Fast forward to today, when I'm sifting through all of them and grading those who heard my advice before writing. Almost all the papers (in an assignment, mind you, where the students are supposed to write about themselves) are in the third person, not the first ("I am").

This is what happens when you mix over-achieving freshman who actually know the difference between first and third person with a clueless professor who thinks students spend time on instant messenger.

8 comments:

Anonymous said...

Wait - I'm a little confused. So in an assignment about themselves, they wrote in the third person ("She is a freshman in college.")? Was that one of your instructions? And/or is that supposedly an aspect of a "well-written" or "formal" piece of prose? Did they get taught that in high school?

Anonymous said...

They were supposed to apply a concept to a personal experience. I didn't initially say how to do that, but assumed that people would write in the first person.

The students who worked (and it's obvious it was work) to avoid the first person wrote about freshman in general or something equally vague to avoid the first person because when I said no IM language some of them heard "I am" (assuming I meant the first person).

I assume that one of the reasons is because someone told them that it's not right to write in the first person in a formal paper (which I don't believe or teach, but seem to remember from somewhere in my pre-college past) and then the IM/"I am" confusion only made matters worse.

Anonymous said...

Ooooh! See, I wasn't making the IM/I am connection in reference to first person. IM dumb.

Anonymous said...

Okay... it didn't end up being a ton of students, just a handful. It was pretty funny, though.

Poppy Red said...

Funny story! I teach a personal narrative class (that is, *all* of the essays in the class are about the students' personal experiences), and one of the students actually asked early on whether or not it was okay to use first person. That's how pervasive the weird fake rule about not using the first person in formal writing is.
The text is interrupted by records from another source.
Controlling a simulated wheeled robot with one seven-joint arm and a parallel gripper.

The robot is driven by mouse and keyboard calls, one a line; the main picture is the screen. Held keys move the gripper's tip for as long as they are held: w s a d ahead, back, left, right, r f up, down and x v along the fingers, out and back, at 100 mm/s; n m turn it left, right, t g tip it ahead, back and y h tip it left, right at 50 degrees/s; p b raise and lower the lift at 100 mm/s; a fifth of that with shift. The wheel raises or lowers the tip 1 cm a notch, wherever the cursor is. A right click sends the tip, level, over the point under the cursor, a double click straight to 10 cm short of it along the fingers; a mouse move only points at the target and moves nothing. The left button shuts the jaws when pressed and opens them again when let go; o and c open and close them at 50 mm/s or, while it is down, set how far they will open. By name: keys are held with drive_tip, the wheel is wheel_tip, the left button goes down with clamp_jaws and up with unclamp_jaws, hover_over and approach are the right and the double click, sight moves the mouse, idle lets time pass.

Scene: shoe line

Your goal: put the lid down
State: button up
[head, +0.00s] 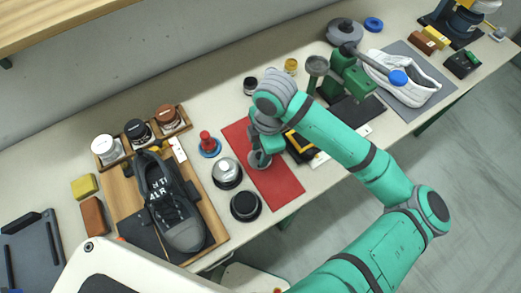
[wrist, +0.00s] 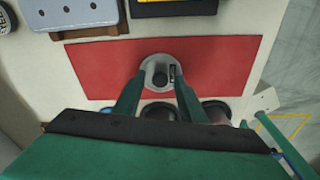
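A round grey lid (wrist: 160,64) with a dark round middle shows between my fingertips in the wrist view. My gripper (wrist: 160,80) points down, with one green finger against each side of the lid. In the head view, my gripper (head: 264,147) is over the red mat (head: 284,190), and the lid (head: 259,160) shows just below the fingers. The mat around the lid is bare. I cannot tell whether the lid touches the mat or hangs just above it.
A silver-topped tin (head: 227,172), a black tin (head: 245,206) and a red-handled tool (head: 208,143) stand left of the mat. Farther left, a dark shoe (head: 170,205) lies on a wooden tray. A black-and-yellow item (head: 299,145) is close to the mat's right.

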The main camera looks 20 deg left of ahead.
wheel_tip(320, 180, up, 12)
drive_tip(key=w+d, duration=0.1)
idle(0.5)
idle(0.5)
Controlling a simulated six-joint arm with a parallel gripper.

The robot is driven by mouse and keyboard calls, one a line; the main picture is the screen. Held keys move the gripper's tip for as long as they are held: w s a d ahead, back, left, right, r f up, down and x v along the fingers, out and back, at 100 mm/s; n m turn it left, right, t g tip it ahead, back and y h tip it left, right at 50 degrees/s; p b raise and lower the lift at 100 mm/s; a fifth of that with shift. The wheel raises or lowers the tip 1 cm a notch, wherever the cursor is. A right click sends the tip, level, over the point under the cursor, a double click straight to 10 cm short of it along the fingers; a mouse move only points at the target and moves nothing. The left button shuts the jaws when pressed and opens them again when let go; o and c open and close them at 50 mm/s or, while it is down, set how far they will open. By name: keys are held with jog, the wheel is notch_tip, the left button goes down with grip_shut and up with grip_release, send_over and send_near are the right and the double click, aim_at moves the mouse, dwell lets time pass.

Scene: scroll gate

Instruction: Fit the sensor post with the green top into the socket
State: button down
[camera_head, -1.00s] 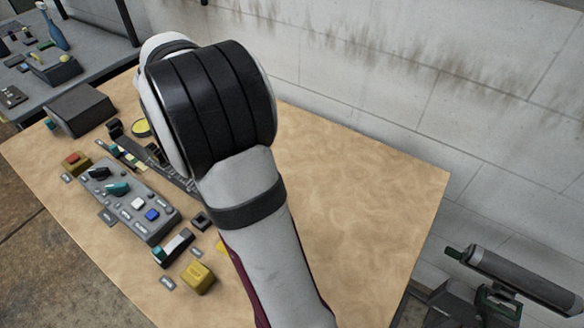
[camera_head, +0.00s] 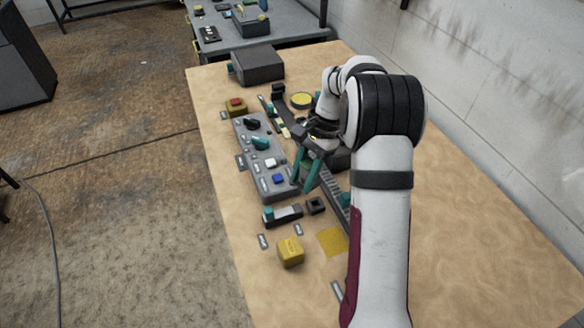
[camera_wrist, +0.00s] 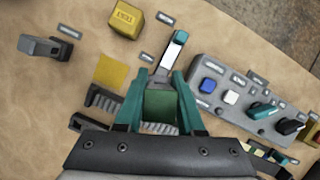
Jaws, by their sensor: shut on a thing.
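My gripper (camera_head: 308,170) has teal fingers. It is over the table between the control panel and the dark toothed rail, shut on the sensor post. The post's green top (camera_wrist: 160,105) shows as a square block between the fingers in the wrist view. The post's lower part is hidden beneath it. A small black square block with an opening, which looks like the socket (camera_head: 315,205), sits on the table just nearer than the fingertips in the head view. The held post appears apart from it; its height above the table is hard to tell.
A grey control panel (camera_head: 262,160) with knobs and buttons lies left of the gripper. A white-and-teal slider unit (camera_head: 283,215), a yellow cube (camera_head: 290,251) and a flat yellow square (camera_head: 332,241) lie nearer. A grey clamp-like piece (camera_wrist: 45,47) shows in the wrist view. The table's right side is clear.

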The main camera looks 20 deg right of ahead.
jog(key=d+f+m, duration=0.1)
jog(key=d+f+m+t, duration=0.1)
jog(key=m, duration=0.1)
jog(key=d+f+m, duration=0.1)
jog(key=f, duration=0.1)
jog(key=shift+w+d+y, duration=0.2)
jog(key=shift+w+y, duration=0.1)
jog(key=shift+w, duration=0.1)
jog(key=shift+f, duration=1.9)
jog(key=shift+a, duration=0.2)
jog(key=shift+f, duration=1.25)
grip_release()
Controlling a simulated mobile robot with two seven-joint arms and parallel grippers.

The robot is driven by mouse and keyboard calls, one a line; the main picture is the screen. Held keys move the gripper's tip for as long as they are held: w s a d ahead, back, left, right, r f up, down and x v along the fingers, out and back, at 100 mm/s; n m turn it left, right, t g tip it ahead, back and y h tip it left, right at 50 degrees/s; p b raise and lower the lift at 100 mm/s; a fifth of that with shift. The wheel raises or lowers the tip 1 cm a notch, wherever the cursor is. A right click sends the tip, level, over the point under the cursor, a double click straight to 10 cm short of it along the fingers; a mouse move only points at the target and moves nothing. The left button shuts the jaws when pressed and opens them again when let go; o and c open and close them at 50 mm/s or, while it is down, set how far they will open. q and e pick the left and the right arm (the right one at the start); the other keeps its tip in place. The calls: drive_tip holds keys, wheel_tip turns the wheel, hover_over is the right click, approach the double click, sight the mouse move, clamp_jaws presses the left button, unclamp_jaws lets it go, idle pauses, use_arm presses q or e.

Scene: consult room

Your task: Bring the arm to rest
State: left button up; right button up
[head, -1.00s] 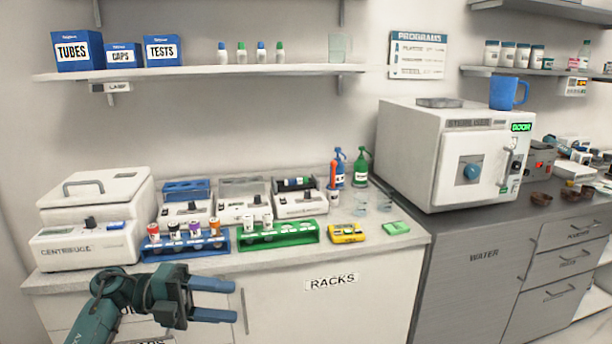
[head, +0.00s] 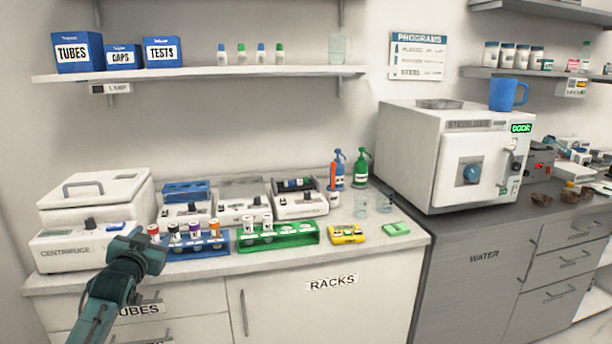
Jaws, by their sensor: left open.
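My left arm comes in from the lower left. My left gripper (head: 136,249) is in front of the counter's left end, before the centrifuge (head: 85,247). It points away from the camera, so its fingers are mostly hidden behind the hand. It is open, and I see nothing held in it. In the picture it overlaps the centrifuge's front right corner and the left end of the blue rack (head: 198,247); I cannot tell how far it is from them. My right gripper is out of view.
The blue rack holds several capped tubes. A green rack (head: 300,236), a yellow device (head: 346,234) and a green block (head: 396,229) stand along the counter (head: 385,258). A white sterilizer (head: 408,150) is at right. The space before the RACKS door (head: 320,305) is clear.

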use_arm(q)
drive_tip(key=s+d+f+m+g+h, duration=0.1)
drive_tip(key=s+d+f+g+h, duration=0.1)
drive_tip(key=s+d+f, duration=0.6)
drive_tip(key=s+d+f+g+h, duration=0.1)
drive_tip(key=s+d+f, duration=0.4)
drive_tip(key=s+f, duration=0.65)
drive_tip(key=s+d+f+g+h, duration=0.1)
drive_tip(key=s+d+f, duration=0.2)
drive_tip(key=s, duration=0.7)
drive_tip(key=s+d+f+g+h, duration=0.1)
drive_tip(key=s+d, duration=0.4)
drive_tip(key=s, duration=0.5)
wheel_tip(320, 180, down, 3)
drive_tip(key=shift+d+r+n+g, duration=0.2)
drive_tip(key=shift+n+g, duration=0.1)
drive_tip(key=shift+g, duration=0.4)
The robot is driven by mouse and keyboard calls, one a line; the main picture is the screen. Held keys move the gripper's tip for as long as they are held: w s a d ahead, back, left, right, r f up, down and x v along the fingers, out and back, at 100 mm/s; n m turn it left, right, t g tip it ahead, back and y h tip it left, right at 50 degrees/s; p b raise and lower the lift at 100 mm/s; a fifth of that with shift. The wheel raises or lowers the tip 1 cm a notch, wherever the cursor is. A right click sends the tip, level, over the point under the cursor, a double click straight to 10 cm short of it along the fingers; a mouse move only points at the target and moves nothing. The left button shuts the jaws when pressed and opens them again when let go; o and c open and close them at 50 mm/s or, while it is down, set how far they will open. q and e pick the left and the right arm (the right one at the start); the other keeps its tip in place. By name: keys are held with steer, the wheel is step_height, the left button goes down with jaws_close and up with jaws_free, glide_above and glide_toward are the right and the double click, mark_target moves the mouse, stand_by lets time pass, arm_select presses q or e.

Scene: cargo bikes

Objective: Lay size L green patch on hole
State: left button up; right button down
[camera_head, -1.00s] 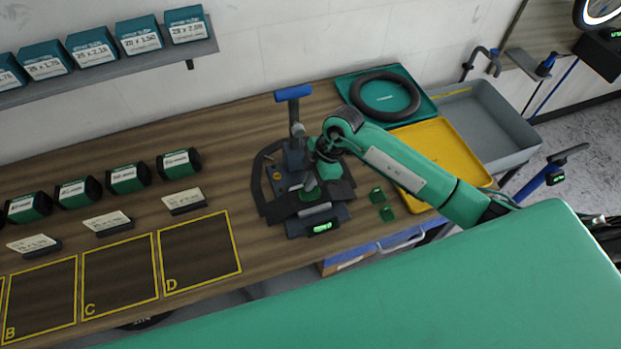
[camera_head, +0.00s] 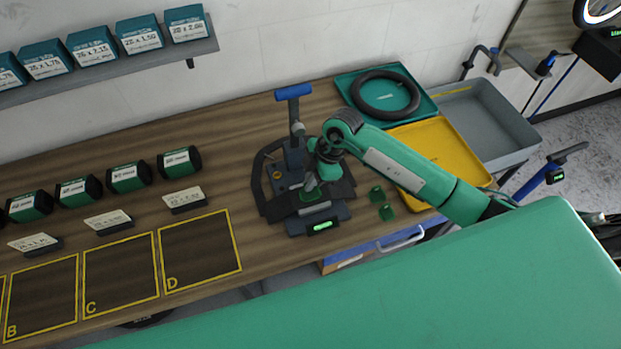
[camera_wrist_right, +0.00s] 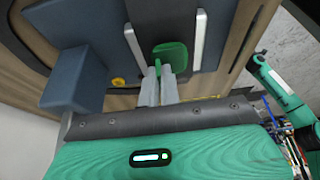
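My right gripper (camera_head: 312,186) is over the dark repair fixture (camera_head: 330,228) on the bench. In the right wrist view its two fingers (camera_wrist_right: 159,75) are closed around the thin upright tab of a green patch (camera_wrist_right: 172,55). The rounded patch is at the fingertips, over the dark surface between two pale metal strips (camera_wrist_right: 197,40). I cannot tell whether it touches that surface, and no hole is visible. Two more green patches, one (camera_head: 376,193) behind the other (camera_head: 387,212), lie on the bench right of the fixture. My left gripper is not in view.
A blue-handled post (camera_head: 293,93) rises at the back of the fixture. A teal tray (camera_head: 425,105) with a black tube, a yellow tray (camera_head: 460,150) and a grey bin (camera_head: 500,120) are to the right. Green boxes and yellow-marked areas fill the left bench.

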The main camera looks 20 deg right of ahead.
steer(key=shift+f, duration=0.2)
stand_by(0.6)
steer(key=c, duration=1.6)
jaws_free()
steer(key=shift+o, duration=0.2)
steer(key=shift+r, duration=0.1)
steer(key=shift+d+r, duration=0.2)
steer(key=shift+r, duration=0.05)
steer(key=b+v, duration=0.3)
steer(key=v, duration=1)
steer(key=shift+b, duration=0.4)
Also, I sympathize with the sad state of grammar and punctuation due to the internet/IM culture. The poor apostrophe is dying rapidly.

Turquoise Stuff said...

This was a really funny read. But I do feel badly for those students who didn't get it. I wonder if they wondered, or if it was "clear" to them that you'd meant third person. And if it wasn't "clear" then what could you have done to get them to ask you.

So are you going to get back to this point in the next class and address it directly head on (maybe with some writing on the board:)?

Anonymous said...

I think I'll say something in the next class.

When I made the brief gripe about the lack of quality of the papers I'd received and the IM language it was in the few minutes before the students started an exam. I'm sure that being hyped up on nerves exacerbated any fuzziness and only one person thought to clarify as she was leaving (and I thought that surely she must be the only one to think that so made no effort to correct it via email).

In all honesty, the people who cared enough to try to write in the third person were still some of the best papers because they listened to what I said about these being real college papers.

I'm a big believer in grading for ideas, but the recent display is disgusting. I teach at a school that's supposed to be the cream of the crop and students are turning in papers that haven't been proofread, with simple mistakes and typos (I mean like typing las instead of last and lugged instead of luggage), not to mention the causal internet speak. As I address that, I'll address the IM/"I am" misunderstanding.

Anonymous said...

"See i was tired cuz id been with a girl all night."

I usually do email, and should have. I had just come from reading the above paper and was a little emotionally charged. I definitely learned my lesson - a number of them, in fact.

Thanks, everyone. Now let's move on so my secret's not up there calling out my identity.